Comment by fulafel
11 hours ago
Apparently it's about software, not hardware - Qualcomm recommends running Android under a virtual machine (which lacks nested virtualization support).
11 hours ago
Apparently it's about software, not hardware - Qualcomm recommends running Android under a virtual machine (which lacks nested virtualization support).
IIRC Qualcomm smartphone SoCs have always run some kind of hypervisor, I believe it's to allow partitioning of the CPU cores with the modem/DSP.
They used to (mid-late 2000s) use an L4 derivative ("REX"?), with the more recent chips (including the 'X' series for PCs) using their homegrown "Gunyah" hypervisor (https://github.com/quic/gunyah-hypervisor)
Is this for real? Do you have any more info on this?
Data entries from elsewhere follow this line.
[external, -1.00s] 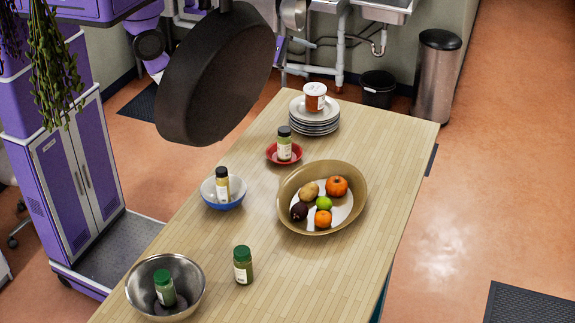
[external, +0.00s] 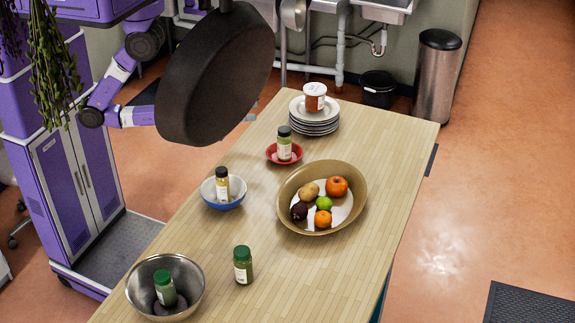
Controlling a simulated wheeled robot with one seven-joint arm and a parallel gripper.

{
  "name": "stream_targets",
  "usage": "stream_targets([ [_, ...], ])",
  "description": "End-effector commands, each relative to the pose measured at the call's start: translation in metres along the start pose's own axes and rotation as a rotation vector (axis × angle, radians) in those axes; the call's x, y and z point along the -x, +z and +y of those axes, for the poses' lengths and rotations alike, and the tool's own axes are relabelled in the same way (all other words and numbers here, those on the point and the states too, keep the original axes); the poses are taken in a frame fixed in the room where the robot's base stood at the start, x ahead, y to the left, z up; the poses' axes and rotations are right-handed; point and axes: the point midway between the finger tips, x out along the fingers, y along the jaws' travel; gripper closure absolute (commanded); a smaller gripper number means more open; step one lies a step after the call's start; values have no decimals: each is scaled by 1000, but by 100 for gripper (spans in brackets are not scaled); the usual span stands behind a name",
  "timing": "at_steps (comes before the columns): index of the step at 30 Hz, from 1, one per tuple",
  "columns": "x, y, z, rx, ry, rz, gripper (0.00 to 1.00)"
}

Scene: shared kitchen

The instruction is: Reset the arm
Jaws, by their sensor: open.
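My purple and white arm (external: 112,88) bends down from the upper left, and its forearm runs to the right behind a hanging dark pan. My gripper (external: 250,117) is almost wholly hidden by the pan; only a small grey piece shows past the pan's right edge. It is open, and I see nothing held in it. It is near the left edge of the wooden table (external: 330,270), clear of the bowls and jars.
The dark pan (external: 215,75) hangs near the camera. The table holds a metal bowl (external: 190,272), green-lidded jar (external: 243,265), blue bowl (external: 232,202), red dish (external: 272,152), fruit bowl (external: 355,185) and stacked plates (external: 316,128). Its front right is clear.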

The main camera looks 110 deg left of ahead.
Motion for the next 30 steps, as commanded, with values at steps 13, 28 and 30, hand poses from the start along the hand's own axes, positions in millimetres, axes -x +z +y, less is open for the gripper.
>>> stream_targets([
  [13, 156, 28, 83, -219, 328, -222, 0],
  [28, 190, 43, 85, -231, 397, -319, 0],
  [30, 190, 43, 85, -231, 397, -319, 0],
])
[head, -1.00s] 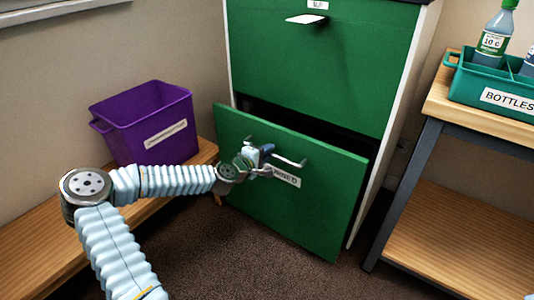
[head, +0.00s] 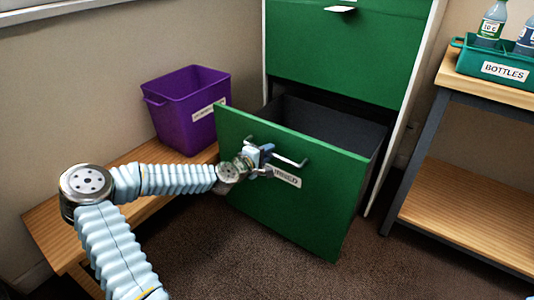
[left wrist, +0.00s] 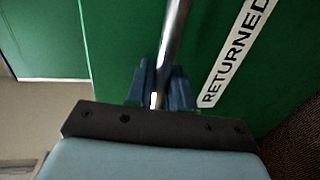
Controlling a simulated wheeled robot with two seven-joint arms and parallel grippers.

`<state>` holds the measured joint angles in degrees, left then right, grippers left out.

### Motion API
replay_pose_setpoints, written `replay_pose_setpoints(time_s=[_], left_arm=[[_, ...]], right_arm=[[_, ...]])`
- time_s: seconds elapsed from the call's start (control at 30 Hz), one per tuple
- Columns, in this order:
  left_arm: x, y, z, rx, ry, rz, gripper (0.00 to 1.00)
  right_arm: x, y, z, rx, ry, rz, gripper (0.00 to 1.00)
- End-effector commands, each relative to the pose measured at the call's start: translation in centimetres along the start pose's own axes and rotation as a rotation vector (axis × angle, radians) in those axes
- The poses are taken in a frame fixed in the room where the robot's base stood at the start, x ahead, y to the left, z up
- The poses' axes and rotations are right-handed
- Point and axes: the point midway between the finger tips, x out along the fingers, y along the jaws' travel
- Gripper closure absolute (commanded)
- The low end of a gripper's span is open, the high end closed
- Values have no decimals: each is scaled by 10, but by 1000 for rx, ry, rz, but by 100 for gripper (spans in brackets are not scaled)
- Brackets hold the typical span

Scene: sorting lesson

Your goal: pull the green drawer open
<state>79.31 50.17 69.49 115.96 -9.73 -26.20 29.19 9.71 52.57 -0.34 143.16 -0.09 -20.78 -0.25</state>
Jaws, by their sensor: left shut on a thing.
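The green drawer (head: 290,200) is the lower one of a green cabinet (head: 335,50) in the head view. It stands well out from the cabinet, and its dark inside (head: 325,125) shows and looks empty. Its front carries a metal bar handle and a white label. My left gripper (head: 266,160) is at the handle (head: 290,161), shut on the bar toward its left end. In the left wrist view the blue fingers (left wrist: 161,88) are on either side of the handle bar (left wrist: 175,35), beside the label reading "RETURNED" (left wrist: 235,50). My right gripper is not in view.
A purple bin (head: 188,110) stands on a low wooden bench (head: 150,152) at the left. At the right a wooden shelf unit (head: 480,195) carries a teal crate (head: 475,65) labelled "BOTTLES" with bottles in it. Brown carpet (head: 290,270) in front of the drawer is clear.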

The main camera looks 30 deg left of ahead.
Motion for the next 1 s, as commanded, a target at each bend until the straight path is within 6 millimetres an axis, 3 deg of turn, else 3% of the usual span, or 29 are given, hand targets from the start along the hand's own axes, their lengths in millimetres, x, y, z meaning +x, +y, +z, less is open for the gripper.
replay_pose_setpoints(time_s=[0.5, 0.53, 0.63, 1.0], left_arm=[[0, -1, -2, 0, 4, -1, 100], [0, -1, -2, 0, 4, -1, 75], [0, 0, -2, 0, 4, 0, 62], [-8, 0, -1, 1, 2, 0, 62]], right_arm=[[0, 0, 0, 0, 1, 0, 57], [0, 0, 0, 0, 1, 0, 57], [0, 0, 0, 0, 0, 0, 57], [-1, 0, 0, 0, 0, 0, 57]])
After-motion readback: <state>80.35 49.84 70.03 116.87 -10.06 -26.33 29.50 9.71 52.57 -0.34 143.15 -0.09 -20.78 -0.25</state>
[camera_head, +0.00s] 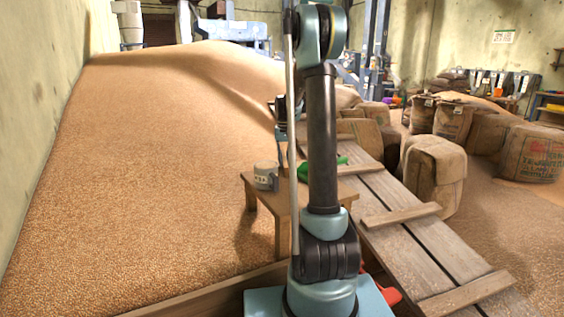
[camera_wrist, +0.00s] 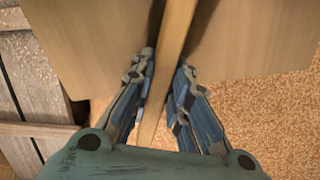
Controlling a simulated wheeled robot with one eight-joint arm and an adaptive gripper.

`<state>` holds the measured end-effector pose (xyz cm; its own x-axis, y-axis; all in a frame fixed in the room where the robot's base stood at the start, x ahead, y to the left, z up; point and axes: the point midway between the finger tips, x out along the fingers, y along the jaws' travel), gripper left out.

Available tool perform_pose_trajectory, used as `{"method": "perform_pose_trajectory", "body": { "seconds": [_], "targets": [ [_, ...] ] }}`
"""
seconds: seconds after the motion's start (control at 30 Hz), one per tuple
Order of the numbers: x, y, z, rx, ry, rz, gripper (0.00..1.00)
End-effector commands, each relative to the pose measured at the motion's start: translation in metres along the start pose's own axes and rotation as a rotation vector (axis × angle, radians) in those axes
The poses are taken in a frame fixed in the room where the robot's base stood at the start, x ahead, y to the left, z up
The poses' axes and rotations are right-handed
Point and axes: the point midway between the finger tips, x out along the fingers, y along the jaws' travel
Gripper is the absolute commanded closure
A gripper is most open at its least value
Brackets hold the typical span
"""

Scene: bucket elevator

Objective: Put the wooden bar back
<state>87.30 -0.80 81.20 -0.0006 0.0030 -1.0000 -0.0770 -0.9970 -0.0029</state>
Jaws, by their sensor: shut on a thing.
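The wooden bar (camera_wrist: 172,42) runs lengthwise between my fingers in the wrist view. My gripper (camera_wrist: 166,72) is shut on it, with one finger along each side. The bar's upper end leaves the top of that view, and its lower part passes down behind my palm. I cannot tell whether the bar touches the table.
A grey mug (camera_head: 265,175) and a green object (camera_head: 318,168) are on the table. A cleated plank ramp (camera_head: 405,220) lies to its right, with full sacks (camera_head: 433,172) beyond. A large grain heap (camera_head: 160,160) fills the left side.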

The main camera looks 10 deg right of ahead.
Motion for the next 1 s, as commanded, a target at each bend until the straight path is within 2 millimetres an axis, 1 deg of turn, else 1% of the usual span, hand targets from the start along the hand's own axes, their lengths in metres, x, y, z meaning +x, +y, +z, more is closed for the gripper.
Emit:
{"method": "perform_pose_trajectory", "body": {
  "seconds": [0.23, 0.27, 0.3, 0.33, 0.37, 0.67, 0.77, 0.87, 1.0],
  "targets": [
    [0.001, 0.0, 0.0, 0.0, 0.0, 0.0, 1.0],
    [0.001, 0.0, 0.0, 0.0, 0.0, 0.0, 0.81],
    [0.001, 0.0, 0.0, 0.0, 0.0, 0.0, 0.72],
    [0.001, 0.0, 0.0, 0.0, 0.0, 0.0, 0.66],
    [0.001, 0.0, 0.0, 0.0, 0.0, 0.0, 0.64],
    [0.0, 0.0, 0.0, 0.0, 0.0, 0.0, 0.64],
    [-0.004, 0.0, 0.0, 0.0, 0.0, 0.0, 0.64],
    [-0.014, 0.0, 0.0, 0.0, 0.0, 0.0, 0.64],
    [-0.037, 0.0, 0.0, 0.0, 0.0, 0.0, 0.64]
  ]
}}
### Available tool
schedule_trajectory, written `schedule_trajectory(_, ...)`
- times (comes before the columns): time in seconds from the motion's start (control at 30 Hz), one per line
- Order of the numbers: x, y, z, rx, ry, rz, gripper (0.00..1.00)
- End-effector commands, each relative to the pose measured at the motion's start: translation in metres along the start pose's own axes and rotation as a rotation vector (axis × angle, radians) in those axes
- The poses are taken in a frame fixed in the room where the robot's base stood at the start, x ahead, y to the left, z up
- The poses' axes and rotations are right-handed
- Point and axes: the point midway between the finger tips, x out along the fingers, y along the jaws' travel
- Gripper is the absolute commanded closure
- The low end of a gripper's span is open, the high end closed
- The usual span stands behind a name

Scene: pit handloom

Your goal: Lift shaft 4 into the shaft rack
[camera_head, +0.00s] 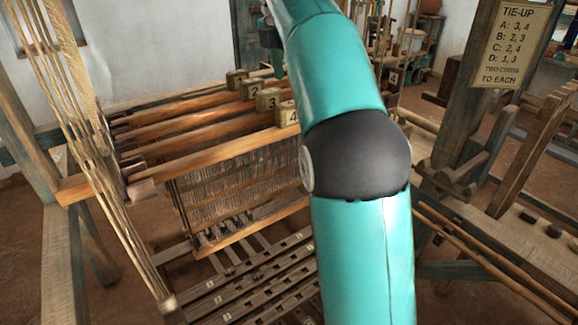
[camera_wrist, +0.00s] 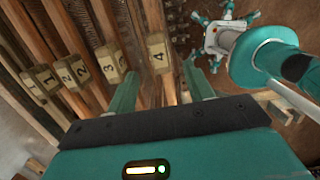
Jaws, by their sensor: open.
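Shaft 4 (camera_head: 225,148) is the nearest of several wooden shafts in the loom, with a block marked 4 (camera_head: 290,116) on its top bar. Its heddles hang below. In the wrist view the block marked 4 (camera_wrist: 157,52) shows beyond my gripper (camera_wrist: 160,70), roughly between its two teal fingers. The fingers are open and nothing is held. I cannot tell the gap to the block. In the head view a dark and teal part of my arm's end (camera_head: 271,40) shows behind the shafts' blocks; my arm hides the area right of shaft 4. I cannot clearly identify the shaft rack.
Shafts with blocks marked 3 (camera_head: 268,100), 2 (camera_head: 254,89) and 1 (camera_head: 236,78) lie behind shaft 4. Numbered treadles (camera_head: 240,285) lie below. A small label 4 (camera_head: 393,78) shows on wood right of my arm. A tie-up sign (camera_head: 517,45) hangs on a post.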

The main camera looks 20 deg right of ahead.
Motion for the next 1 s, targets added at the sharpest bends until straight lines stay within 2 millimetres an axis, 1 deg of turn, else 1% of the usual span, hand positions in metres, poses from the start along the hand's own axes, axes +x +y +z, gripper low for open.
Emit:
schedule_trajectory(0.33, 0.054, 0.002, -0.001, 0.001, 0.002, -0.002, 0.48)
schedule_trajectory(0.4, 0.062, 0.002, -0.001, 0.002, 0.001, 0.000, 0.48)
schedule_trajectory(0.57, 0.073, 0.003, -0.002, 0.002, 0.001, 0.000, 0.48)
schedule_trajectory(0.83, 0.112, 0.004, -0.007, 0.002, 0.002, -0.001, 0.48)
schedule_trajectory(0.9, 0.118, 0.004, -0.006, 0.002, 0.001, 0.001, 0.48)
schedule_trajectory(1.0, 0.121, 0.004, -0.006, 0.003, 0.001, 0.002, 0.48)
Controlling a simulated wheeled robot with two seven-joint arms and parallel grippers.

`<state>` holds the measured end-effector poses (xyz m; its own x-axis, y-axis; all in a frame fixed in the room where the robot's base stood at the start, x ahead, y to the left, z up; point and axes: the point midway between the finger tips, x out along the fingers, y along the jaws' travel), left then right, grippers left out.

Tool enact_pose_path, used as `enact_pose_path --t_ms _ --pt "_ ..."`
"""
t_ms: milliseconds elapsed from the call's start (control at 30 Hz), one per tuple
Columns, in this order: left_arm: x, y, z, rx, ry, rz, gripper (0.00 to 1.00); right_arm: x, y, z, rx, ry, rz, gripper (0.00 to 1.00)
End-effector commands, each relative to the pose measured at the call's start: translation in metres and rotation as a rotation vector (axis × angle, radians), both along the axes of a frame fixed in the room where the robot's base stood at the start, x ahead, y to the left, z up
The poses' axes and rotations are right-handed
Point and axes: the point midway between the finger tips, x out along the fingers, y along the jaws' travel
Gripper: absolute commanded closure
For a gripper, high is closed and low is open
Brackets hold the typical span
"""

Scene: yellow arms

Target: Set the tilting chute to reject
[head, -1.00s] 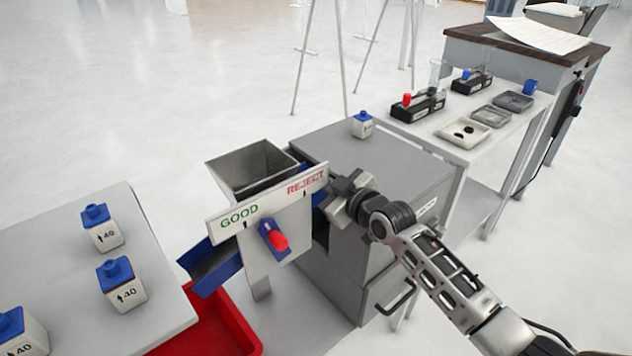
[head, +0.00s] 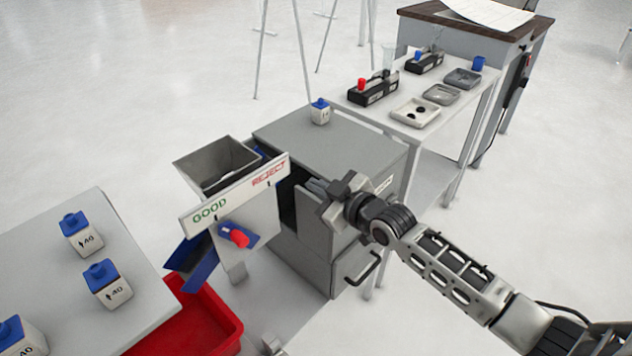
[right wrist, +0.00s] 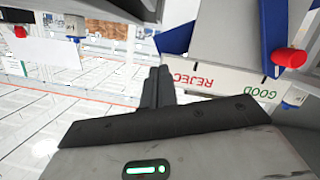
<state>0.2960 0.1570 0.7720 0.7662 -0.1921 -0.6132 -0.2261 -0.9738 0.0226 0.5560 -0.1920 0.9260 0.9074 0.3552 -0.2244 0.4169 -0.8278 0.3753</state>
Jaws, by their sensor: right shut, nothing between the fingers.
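The chute's sign board (head: 235,193) reads GOOD on its left and REJECT on its right, under a grey hopper (head: 215,162). A blue lever with a red knob (head: 238,237) sits on the front plate below the board. A blue trough (head: 192,262) slopes down on the GOOD side. My right gripper (head: 312,188) is shut and empty, just right of the board's REJECT end and apart from the lever. In the right wrist view, its closed fingers (right wrist: 156,88) point past the board (right wrist: 230,88), which appears upside down, with the red knob (right wrist: 290,57) to the right. My left gripper is not in view.
A grey cabinet (head: 345,150) with a bottle (head: 320,111) on top stands behind the chute. A red bin (head: 195,325) lies below the trough. A table (head: 60,290) with several blue-capped bottles is at left. A side table (head: 395,120) holds trays.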

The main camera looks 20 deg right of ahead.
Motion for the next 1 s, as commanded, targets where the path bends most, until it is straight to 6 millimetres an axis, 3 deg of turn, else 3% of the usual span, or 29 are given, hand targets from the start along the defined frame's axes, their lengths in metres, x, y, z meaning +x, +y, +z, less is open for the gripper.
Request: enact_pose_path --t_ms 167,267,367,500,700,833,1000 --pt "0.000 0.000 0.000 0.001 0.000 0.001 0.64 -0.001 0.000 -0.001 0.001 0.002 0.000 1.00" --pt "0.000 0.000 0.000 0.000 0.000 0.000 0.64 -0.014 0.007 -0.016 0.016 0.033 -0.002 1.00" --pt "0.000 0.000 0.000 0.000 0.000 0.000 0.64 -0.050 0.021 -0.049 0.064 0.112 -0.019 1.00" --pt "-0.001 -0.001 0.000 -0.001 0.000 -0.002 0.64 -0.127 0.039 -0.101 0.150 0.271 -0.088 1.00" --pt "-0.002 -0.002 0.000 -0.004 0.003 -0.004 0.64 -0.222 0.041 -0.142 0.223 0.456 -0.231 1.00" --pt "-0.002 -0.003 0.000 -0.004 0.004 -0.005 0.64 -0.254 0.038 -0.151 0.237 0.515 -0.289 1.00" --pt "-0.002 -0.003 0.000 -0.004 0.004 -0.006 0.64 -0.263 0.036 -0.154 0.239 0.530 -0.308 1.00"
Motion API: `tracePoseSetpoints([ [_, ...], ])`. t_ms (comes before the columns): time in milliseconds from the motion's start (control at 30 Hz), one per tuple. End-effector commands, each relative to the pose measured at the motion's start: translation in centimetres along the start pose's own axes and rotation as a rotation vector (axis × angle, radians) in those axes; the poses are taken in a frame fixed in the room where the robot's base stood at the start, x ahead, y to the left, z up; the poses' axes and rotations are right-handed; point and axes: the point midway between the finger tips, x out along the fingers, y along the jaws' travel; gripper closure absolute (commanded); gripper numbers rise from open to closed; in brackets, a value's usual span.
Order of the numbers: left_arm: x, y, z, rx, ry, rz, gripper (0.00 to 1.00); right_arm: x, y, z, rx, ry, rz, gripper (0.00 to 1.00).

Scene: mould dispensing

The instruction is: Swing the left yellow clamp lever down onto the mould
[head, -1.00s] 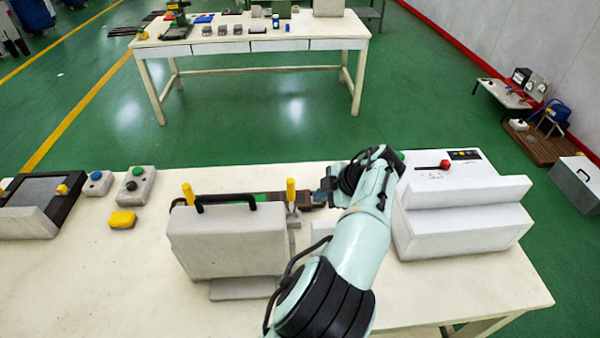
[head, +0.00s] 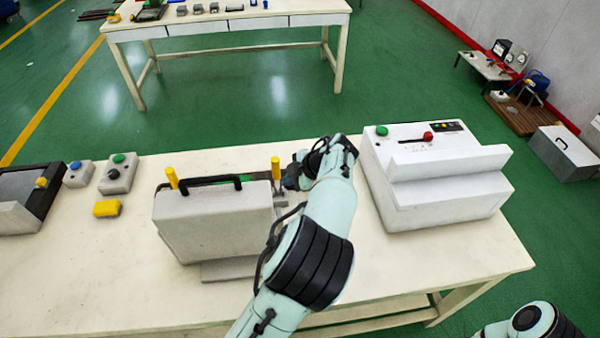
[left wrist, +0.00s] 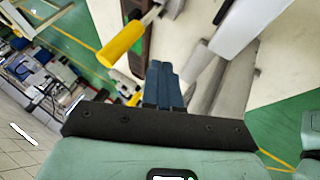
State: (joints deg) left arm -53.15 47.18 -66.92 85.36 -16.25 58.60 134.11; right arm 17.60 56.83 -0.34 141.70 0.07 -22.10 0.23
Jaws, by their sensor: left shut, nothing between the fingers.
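The grey-white mould (head: 213,225) with a black handle stands on the near table. The left yellow clamp lever (head: 172,178) points up at its left end. A second yellow lever (head: 276,168) stands upright at its right end. My left gripper (head: 290,178) is just right of this second lever, well away from the left one; its fingers are partly hidden by my wrist. In the left wrist view its blue fingers (left wrist: 164,84) are together with nothing between them. A yellow lever handle (left wrist: 121,45) lies beside them; I cannot tell which one. My right gripper is out of view.
A white machine (head: 435,175) with green and red knobs stands right of my left arm. Button boxes (head: 118,174), a yellow block (head: 107,208) and a black-framed tray (head: 62,200) are at the left. The table front is mostly clear.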

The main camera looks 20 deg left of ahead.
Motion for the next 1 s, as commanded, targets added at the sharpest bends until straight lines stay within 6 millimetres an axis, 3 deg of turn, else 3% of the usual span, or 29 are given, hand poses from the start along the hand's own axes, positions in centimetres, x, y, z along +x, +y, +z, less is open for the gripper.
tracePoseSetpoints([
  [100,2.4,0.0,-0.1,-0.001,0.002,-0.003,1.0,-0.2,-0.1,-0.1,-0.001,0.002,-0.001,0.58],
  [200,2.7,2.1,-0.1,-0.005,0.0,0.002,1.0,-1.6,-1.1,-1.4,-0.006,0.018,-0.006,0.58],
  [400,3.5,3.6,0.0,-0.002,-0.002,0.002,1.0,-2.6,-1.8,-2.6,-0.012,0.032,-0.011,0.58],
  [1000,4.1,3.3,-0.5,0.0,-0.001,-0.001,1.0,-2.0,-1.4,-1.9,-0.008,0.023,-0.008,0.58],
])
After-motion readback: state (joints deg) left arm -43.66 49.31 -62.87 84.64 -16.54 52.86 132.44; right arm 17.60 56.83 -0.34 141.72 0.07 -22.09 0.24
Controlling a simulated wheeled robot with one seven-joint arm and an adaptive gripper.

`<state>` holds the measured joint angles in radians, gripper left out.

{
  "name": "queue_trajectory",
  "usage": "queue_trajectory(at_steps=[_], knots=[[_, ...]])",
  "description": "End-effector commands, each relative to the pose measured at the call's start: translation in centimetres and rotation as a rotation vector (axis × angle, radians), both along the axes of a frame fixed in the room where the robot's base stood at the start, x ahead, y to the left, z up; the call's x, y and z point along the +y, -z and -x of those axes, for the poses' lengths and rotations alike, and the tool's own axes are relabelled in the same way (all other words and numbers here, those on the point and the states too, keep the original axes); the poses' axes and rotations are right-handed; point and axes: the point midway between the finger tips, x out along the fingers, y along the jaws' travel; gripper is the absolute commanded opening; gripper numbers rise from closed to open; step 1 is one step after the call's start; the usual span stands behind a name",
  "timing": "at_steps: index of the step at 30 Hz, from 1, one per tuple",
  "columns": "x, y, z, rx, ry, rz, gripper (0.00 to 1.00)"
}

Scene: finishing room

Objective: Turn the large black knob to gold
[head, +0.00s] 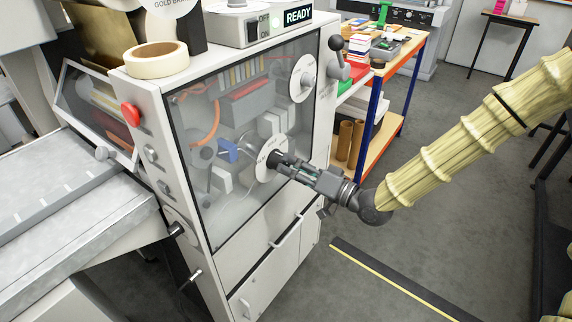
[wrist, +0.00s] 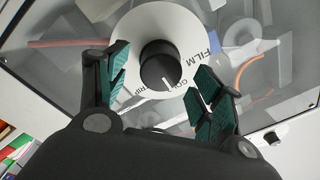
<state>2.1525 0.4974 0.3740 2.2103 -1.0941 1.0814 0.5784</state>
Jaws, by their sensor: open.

It seems crazy to me given how popular their chips are and how many problems I’d imagine this creates
The other HN comment already has some info, but from what I remember from r/android threads, it's because qualcomm doesn't allow unsecure (sic? unencrypted?) VMs, which, ironically, are needed to run nested Linux.
Disclaimer, my memory on the exact terminology is extremely fuzzy. But pixels with tensor can run it just fine. And it's purely a software thing too, btw.
Some more info in this comment and good search terms for further research as well. https://news.ycombinator.com/item?id=38091082
It shouldn't be problematic if the processor supports it well. For example modern Windows is always running as a VM and people are barely aware of that.
That’s a good point, I forgot windows typically runs on top of hyperV
Using an S24 here and yeah, not available with Android 16
But the S24 wasn't Qualcomm but Exynos. Weird.